| Given instruction |
From the line with "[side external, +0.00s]" down to the final line of the material below, quote every line exactly and leave out all lines before it.

☆ ☆ ☆ ☆ ☆ ☆ ☆

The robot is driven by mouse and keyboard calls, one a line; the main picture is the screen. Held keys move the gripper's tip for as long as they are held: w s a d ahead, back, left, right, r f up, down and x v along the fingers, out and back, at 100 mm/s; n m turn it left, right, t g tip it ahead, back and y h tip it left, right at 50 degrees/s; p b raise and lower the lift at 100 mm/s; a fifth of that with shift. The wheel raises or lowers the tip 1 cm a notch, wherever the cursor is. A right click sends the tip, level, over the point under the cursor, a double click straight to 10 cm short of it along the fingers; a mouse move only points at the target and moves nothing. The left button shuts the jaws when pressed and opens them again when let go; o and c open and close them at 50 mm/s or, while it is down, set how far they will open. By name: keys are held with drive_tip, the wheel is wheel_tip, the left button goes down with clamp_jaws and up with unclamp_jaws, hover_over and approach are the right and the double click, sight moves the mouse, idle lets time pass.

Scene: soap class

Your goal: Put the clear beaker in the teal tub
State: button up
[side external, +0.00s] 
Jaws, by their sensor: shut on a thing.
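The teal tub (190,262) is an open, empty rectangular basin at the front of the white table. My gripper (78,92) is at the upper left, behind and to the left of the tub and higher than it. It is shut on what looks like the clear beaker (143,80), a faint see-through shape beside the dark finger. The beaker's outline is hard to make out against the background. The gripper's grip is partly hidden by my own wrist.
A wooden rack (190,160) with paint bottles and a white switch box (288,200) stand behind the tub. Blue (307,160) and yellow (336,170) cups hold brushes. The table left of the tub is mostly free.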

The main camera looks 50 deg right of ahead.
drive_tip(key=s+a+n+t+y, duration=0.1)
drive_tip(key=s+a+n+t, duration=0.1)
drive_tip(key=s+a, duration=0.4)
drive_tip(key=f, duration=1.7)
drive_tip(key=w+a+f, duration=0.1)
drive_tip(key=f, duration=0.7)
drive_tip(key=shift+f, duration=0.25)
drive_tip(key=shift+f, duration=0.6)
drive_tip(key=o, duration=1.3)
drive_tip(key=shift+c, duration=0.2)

☆ ☆ ☆ ☆ ☆ ☆ ☆

| Result |
[side external, +0.00s] 
Jaws, by their sensor: shut on a thing.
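The teal tub (190,262) is an open, empty rectangular basin at the front of the white table. My gripper (78,92) is at the upper left, behind and to the left of the tub and higher than it. It is shut on what looks like the clear beaker (143,80), a faint see-through shape beside the dark finger. The beaker's outline is hard to make out against the background. The gripper's grip is partly hidden by my own wrist.
A wooden rack (190,160) with paint bottles and a white switch box (288,200) stand behind the tub. Blue (307,160) and yellow (336,170) cups hold brushes. The table left of the tub is mostly free.

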The main camera looks 50 deg right of ahead.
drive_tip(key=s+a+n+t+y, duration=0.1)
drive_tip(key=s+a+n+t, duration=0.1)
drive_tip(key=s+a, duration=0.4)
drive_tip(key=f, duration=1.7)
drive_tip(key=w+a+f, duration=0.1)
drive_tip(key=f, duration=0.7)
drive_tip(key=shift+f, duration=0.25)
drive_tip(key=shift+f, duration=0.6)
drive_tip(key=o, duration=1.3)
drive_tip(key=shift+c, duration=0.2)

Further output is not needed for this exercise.